CMS Wire, a business-to-business web site that covers technologies used to support customer experience management, digital marketing, social business and enterprise information management, recently published “It’s a big world: Collaboration tools need global reach.”
Contributed by guest columnist Anatole Varin, a director at a firm that makes productivity applications, the post argues that CIOs and senior IT-management executives planning global collaboration initiatives should think carefully about three things:
- Cultural differences can affect how different groups work; an “open” system that works in one place can be a disaster in a more hierarchical environment
- Transparency, open communication and inclusion can be undermined if language differences are not addressed in a meaningful way
- Collaboration without boundaries can drown a work team, even if the first two parts are handled well; systems should emulate organizational structures
A web site that assesses technologies naturally defaults to asking (and answering) the question, “How do we make this collaboration technology work?” There’s a risk in looking only at technology, though. Implementing collaboration across a global enterprise is fundamentally a change in workflow, and it requires attention to process (how people work) and organizational structure as well as the tools themselves.

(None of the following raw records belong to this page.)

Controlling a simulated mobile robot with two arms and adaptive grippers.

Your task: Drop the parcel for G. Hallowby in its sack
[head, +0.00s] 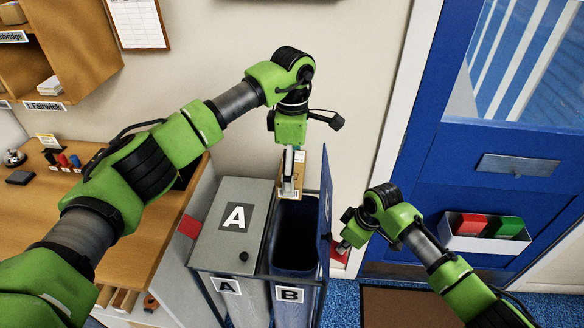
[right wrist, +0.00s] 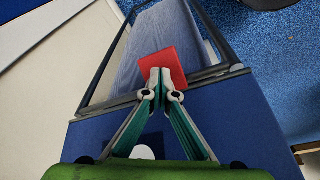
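A small tan parcel (head: 297,178) hangs below my left gripper (head: 289,172), which is shut on it, above the open mouth of sack B (head: 292,238). The parcel's writing is too small to read. The blue lid of B (head: 326,212) stands upright on the sack's right. My right gripper (head: 346,243) is beside that lid, at a red tab (head: 341,252). In the right wrist view its fingertips are together against the red tab (right wrist: 164,63), with the blue lid (right wrist: 235,125) below. Sack A (head: 258,303) stands left of B under a closed grey lid (head: 232,222).
A wooden counter (head: 55,205) with small items is at the left, below wooden shelves (head: 62,50). A blue door (head: 500,150) with a tray of red and green items (head: 486,234) is at the right. A brown mat (head: 400,308) lies on the blue floor.

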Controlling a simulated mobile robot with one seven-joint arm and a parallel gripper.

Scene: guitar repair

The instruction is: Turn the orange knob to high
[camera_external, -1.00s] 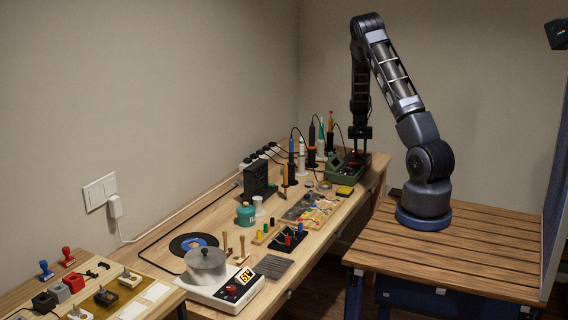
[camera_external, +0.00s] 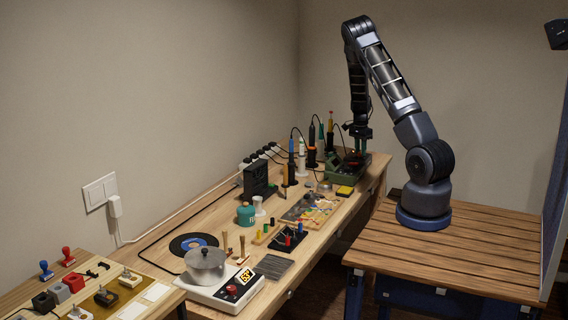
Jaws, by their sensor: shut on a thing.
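The green soldering station (camera_external: 337,173) stands at the far end of the workbench. My gripper (camera_external: 356,153) points down at it, with its fingers at the top of the station. A small orange-red spot (camera_external: 352,155) shows between the fingertips and looks like the orange knob. My gripper is shut on it. The fingers and the small size hide most of the knob, so its setting cannot be read.
Several soldering irons in stands (camera_external: 312,150) with cables are left of the station. A yellow block (camera_external: 345,191) lies in front of it. Nearer on the workbench (camera_external: 222,237) are a parts mat (camera_external: 308,209), a black stand (camera_external: 258,183) and a pot (camera_external: 205,264) on a hotplate.

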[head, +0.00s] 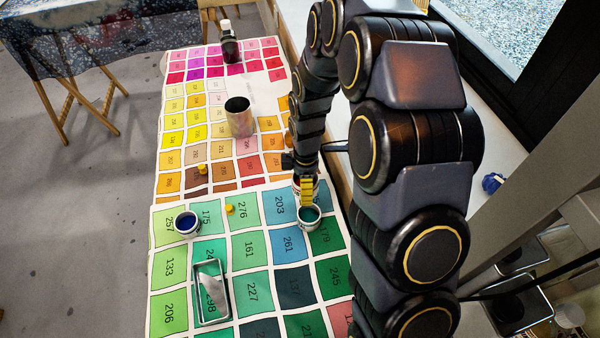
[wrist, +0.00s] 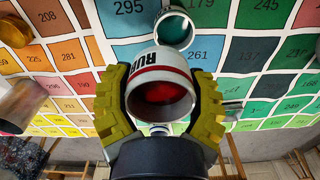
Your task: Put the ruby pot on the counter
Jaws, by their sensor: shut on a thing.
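The ruby pot (wrist: 157,63) is a small white pot with a red band, lettering that begins "RU", and red inside. My gripper (wrist: 162,88) is shut on it, with a yellow finger on each side, in the wrist view. In the head view my gripper (head: 307,189) is over the right part of the colour-chart table, just behind the green pot (head: 309,217), and its fingers hide most of the ruby pot. I cannot tell how high it is held. A white ledge (head: 480,150), which may be the counter, runs along the window at the right, beyond my arm.
A blue pot (head: 187,224), a metal tray (head: 212,292) and small yellow pieces (head: 229,208) lie on the chart table. A tin (head: 239,118) and a dark bottle (head: 230,43) stand farther back. A blue crumpled thing (head: 492,183) sits on the ledge.

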Varin alludes to process (as cultural differences) and structure (as a natural proxy for how much collaboration a global team can manage), but he tends to assume these two things are fixed. In practice, very few tools can be made to work in a consistent way when there is no “give” in either what people do or how they are organized. The three variables need to be considered as interdependent gears.
This is something that publishers must keep in mind as supply chains becomes increasingly global and open-ended. Systems built for one country or region might look like a source of competitive advantage when scaling to publish in other markets. But unaddressed cultural and organizational roadblocks can quickly strip those systems of efficiency or effectiveness.

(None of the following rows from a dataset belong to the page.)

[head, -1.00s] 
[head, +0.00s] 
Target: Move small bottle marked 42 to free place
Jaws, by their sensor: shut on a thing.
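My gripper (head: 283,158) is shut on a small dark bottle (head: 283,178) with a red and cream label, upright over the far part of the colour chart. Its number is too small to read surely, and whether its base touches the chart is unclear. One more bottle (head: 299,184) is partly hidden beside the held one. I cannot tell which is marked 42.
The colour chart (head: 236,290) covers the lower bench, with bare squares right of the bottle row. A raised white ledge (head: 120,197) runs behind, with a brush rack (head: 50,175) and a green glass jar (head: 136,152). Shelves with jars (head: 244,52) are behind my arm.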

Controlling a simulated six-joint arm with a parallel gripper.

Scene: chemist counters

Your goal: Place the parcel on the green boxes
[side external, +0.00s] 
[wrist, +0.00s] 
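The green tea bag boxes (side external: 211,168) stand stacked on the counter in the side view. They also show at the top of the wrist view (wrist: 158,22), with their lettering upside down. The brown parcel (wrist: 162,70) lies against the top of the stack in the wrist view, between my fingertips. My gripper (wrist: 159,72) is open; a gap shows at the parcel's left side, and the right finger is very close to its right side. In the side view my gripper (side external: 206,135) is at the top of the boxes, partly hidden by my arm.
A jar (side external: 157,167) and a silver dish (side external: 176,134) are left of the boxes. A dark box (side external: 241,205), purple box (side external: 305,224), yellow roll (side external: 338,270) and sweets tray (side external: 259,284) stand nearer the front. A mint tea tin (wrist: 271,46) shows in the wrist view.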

Local agreements about things like who enters metadata, what metadata formats matter most, when information should be released, the frequency of inventory updates, how many pages are in a printed book—these seem like details, but they can quickly and sometimes irreparably undermine a systems rollout.
Workflows have always had this interconnectedness, but physical goods covered up some of the problems when mismatches occurred. The wrong metadata on the side of a shipping carton could be interpreted by someone reading the box or perhaps opening it to figure out what books were inside.
As we become more connected, the blended mix of physical and digital content makes it more likely that any gaps in the way that structure, process and technology fit together will appear. That’s the price of publishing interconnectedness. It can be paid, or overcome, by planning for and creating an effective balance of structure, process and technology in each of the markets we work to serve.